By perfecting your pacing on practice tests, you can make sure that you will see every question on the test. And if you see every question on the test, then you can select which questions you will and won’t answer, rather than running out of time before reaching the end of the test and therefore letting the test decide, by default, which questions you won’t answer.
In large part, pacing yourself entails putting into practice the strategies we’ve already discussed:
  • Make sure not to get bogged down on one single question. If you find yourself wasting time on one question, circle it, move on, and come back to it later.
  • Answer every question for which you know the answer, and make an educated guess for every question for which you can quickly eliminate at least one answer choice.

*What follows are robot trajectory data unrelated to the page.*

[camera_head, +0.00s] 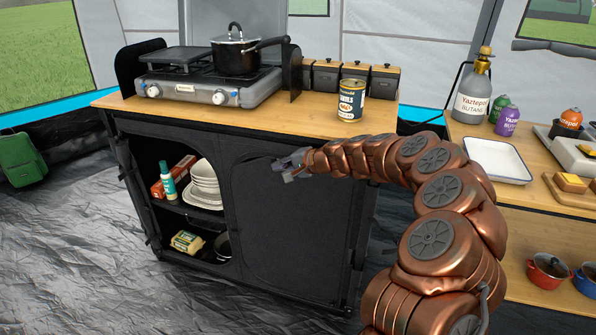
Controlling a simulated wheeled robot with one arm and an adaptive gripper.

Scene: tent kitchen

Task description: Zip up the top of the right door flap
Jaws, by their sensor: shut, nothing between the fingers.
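The camp kitchen cabinet (130,126) is black fabric with a wooden top. Its right door flap (290,230) hangs over the right opening and covers it. A curved zip line runs along the flap's top and left side. My gripper (283,172) is shut at the upper part of this flap, near the top of the arch. I cannot tell whether the fingertips touch the fabric or the zip. The zip pull is too small to make out. The left compartment is open and shows white bowls and plates (204,186), a teal bottle (168,180) and a red box.
A stove (205,88) with a black pot (235,55) and a can (351,101) stand on the cabinet top. A wooden shelf at right holds a gas bottle (473,95), a white tray (497,160) and pots. The floor in front is clear.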

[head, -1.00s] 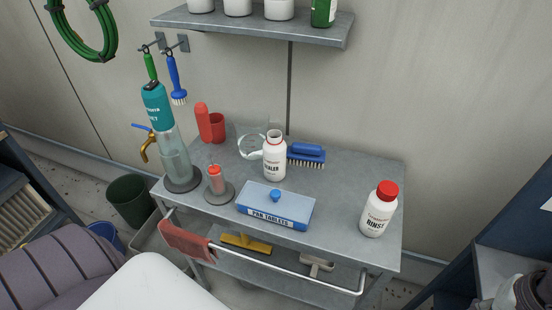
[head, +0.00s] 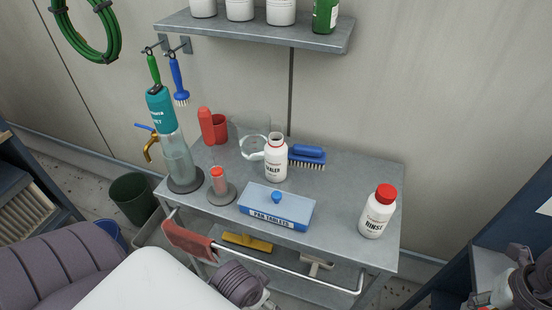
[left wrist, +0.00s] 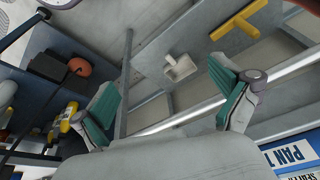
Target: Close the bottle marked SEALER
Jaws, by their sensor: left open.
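The white SEALER bottle (head: 276,160) stands upright on the grey cart top, its neck bare with no cap on it. A small piece with a red top (head: 218,174) sits on a round grey base left of the bottle; I cannot tell if the red part is a loose cap. My left gripper (left wrist: 168,92) is open and empty, its green-padded fingers wide apart above the cart's lower front. In the head view only my wrist part shows at the bottom edge, well short of the bottle.
A blue PAN TABLETS box (head: 276,207) stands in front of the bottle. A red-capped RINSE bottle (head: 377,212) is at the right. A blue brush (head: 307,155) and a clear jug (head: 252,146) are close behind. A rail (head: 300,277) with a red cloth (head: 187,240) runs along the front.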

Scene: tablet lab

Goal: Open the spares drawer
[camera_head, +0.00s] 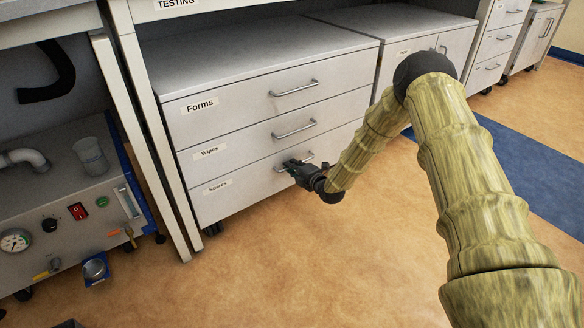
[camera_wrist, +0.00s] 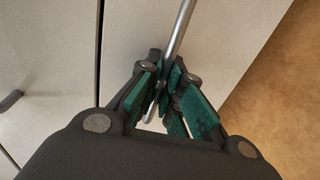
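The spares drawer (camera_head: 245,183) is the lowest of three in a light grey cabinet, with the label "Spares" at its left. Its front looks flush with the drawers above, so it appears closed. Its metal bar handle (camera_head: 309,156) is partly hidden by my gripper (camera_head: 294,166). In the wrist view the handle (camera_wrist: 181,28) runs between the green-padded fingers of my gripper (camera_wrist: 166,78). The fingertips converge on the bar from both sides and look shut on it. The drawer front (camera_wrist: 140,25) lies behind them.
The forms drawer (camera_head: 235,108) and wipes drawer (camera_head: 240,145) above look closed. A bench leg (camera_head: 150,150) and equipment box (camera_head: 70,215) stand left. Another cabinet (camera_head: 455,45) stands right. Tan floor (camera_head: 290,260) in front is open, with a blue mat (camera_head: 530,165) at right.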

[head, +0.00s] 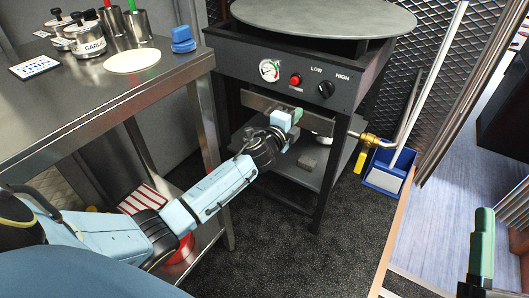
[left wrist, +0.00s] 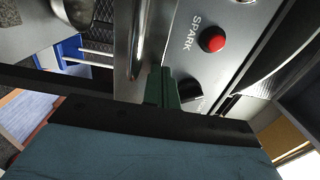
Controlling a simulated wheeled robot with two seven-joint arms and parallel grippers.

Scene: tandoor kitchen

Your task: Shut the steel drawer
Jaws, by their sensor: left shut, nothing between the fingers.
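The steel drawer (head: 318,124) shows as a long steel front under the control panel of the black burner stand in the head view. How far it stands out from the stand is hard to tell. My left gripper (head: 297,115) is at the drawer's front and hides its middle. The left gripper's green fingers (left wrist: 162,88) are closed together and empty in the left wrist view, close to a steel surface; I cannot tell whether they touch it. My right gripper (head: 482,240) shows only in part at the right edge; its jaw state is unclear.
The control panel has a gauge (head: 269,70), a red spark button (head: 295,80) and a black knob (head: 326,90). A yellow-handled gas valve (head: 361,160) and a blue dustpan (head: 388,170) are to the right. A steel counter (head: 100,98) stands left of my left arm.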

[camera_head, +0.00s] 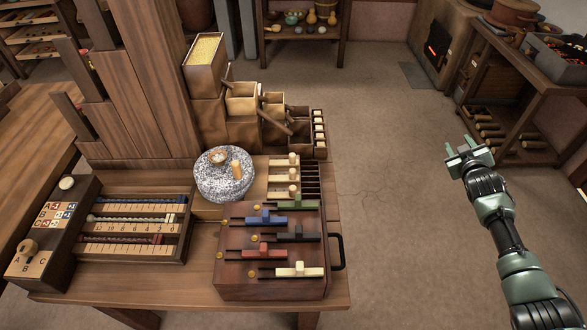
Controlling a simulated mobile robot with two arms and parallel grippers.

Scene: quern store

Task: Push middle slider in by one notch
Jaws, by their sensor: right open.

Learning to pace yourself is a crucial part of your preparation for the test. Students who know how to pace themselves take the test on their own terms. Students who don’t know how to pace themselves enter the test already one step behind.
Setting a Target Score
You can make the job of pacing yourself much easier if you go into the test knowing how many questions you have to answer correctly in order to earn the score you want. So, what score do you want? Obviously, you should strive for the best score possible, but also be realistic: consider how much you know about writing and how well you do on SAT-type tests. You should also consider what exactly defines a good score at the colleges to which you’re applying: a 620? 680? Talk to the admissions offices of the colleges you might want to attend, do a little research in college guidebooks, or talk to your guidance counselor. You should also find out the average score of students at the schools you want to attend. Take that number and set your target score above it (you want to be above average, right?). Then take a look at this chart we showed you before.
Score Multiple-choice right Multiple-choice wrong Blank Essay score
800 55 2 3 12
800 58 2 0 11
750 55 4 1 10
700 52 5 3 10
650 48 6 6 10
600 42 8 10 10
550 36 9 15 8
So let’s say the average score for SAT II Writing for the school you want to attend is a 600. You should set your target at about 650. Looking at this chart, you can see that to get that score you need to get 48 questions right. You can get 6 questions wrong and leave 6 questions blank. You also need to get a 10 on the essay.
If you know all these numbers going into the test, you can pace yourself accordingly. You should use practice tests to teach yourself the proper pace—increasing your speed if you find that you aren’t getting to answer all the questions you need to, or decreasing your pace if you find that you’re rushing and making careless mistakes. If you reach your target score during preparation, give yourself a cookie and take a break for the day. But just because you hit your target score doesn’t mean you should stop working altogether. In fact, you should view reaching your target score as a clue that you can do better than that score: set a new target 50–100 points above your original and work to pick up your pace a little bit and skip fewer questions.
By improving in manageable increments, you can slowly work up to your top speed, integrating your new knowledge of the test and how to take it without overwhelming yourself by trying to take on too much too soon. If you can handle working just a little faster without becoming careless and losing points, your score will certainly go up. If you meet your new target score again, repeat the process.